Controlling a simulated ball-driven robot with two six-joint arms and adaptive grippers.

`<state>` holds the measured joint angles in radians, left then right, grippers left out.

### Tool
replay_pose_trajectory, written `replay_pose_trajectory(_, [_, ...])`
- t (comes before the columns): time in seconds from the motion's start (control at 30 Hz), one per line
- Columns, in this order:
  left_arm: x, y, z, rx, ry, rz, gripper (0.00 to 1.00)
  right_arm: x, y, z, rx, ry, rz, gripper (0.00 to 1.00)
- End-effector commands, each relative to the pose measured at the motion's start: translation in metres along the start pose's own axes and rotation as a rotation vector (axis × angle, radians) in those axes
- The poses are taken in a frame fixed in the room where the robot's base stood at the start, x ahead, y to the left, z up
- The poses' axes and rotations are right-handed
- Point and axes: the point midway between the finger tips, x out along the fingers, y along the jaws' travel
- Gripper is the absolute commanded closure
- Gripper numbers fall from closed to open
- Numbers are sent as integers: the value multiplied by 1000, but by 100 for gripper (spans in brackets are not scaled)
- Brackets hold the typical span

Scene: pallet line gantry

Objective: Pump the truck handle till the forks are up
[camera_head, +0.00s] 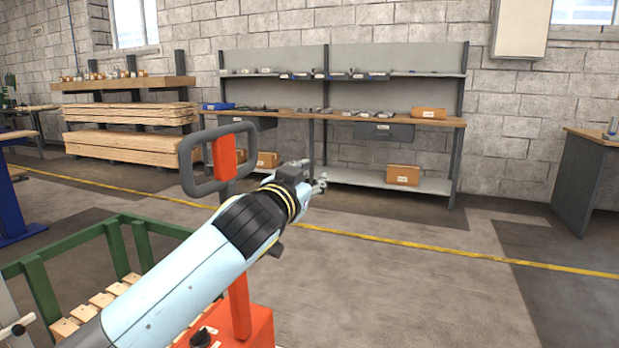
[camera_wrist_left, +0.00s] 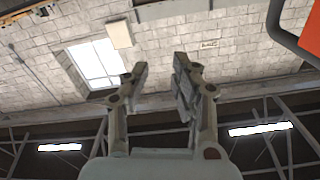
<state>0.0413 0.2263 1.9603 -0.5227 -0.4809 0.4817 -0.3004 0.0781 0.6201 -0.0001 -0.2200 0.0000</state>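The truck handle (camera_head: 188,166) is a dark grey loop with an orange-red middle piece, standing upright at left of centre in the head view. Its orange-red shaft (camera_head: 239,306) runs down to an orange-red base (camera_head: 255,325), partly hidden by my left arm. My left gripper (camera_head: 322,182) is to the right of the loop and apart from it, pointing away to the right. In the left wrist view my left gripper (camera_wrist_left: 158,68) has its fingers apart with nothing between them. Part of the handle (camera_wrist_left: 283,28) shows at that view's upper right. The forks cannot be made out. My right gripper is not in view.
A green-framed rack (camera_head: 40,284) with wooden slats stands at lower left. A workbench (camera_head: 340,117) with shelves and orange boxes stands along the back wall. Stacked timber (camera_head: 130,144) is at back left. The floor (camera_head: 400,290) to the right is clear, crossed by a yellow line.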

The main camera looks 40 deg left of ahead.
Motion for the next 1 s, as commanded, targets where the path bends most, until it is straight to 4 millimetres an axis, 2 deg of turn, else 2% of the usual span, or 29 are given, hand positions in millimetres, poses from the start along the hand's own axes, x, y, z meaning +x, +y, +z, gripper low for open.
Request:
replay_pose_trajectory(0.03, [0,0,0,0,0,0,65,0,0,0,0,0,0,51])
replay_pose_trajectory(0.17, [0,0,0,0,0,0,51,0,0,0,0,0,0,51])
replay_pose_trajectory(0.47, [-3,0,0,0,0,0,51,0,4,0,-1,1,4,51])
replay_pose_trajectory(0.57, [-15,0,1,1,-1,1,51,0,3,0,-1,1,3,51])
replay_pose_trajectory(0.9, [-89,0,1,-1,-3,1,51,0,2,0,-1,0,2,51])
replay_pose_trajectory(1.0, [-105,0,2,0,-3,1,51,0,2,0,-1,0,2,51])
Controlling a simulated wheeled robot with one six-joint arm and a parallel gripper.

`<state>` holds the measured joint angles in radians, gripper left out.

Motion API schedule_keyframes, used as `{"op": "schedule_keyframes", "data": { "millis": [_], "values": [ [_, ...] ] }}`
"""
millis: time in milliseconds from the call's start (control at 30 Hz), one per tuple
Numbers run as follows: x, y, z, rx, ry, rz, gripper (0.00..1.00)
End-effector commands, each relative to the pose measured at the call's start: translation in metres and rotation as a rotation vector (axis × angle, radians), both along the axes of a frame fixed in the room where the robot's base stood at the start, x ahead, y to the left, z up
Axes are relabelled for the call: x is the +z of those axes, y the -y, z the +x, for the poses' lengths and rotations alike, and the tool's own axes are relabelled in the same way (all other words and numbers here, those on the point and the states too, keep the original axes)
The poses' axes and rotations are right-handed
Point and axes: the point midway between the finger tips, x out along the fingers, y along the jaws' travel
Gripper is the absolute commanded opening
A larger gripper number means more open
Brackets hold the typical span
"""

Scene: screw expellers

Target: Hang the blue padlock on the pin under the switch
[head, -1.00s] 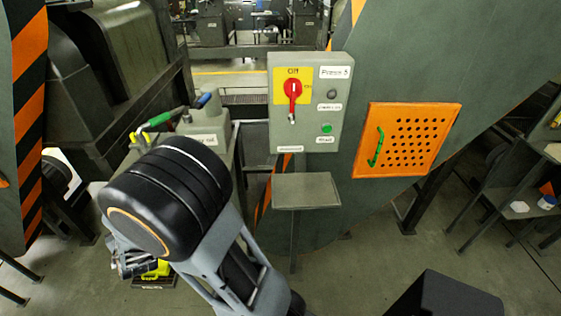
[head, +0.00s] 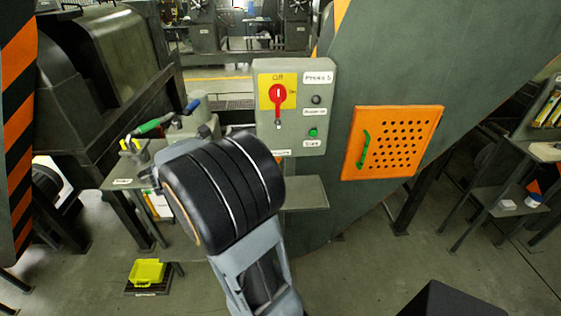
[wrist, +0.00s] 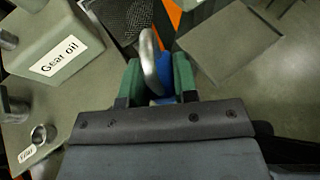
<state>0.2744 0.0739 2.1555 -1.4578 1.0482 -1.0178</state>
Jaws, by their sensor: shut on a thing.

> _Task prompt_: Some lines of the data may hold the word "typical". Say how many do, with nothing else.

> _Written reply_: 2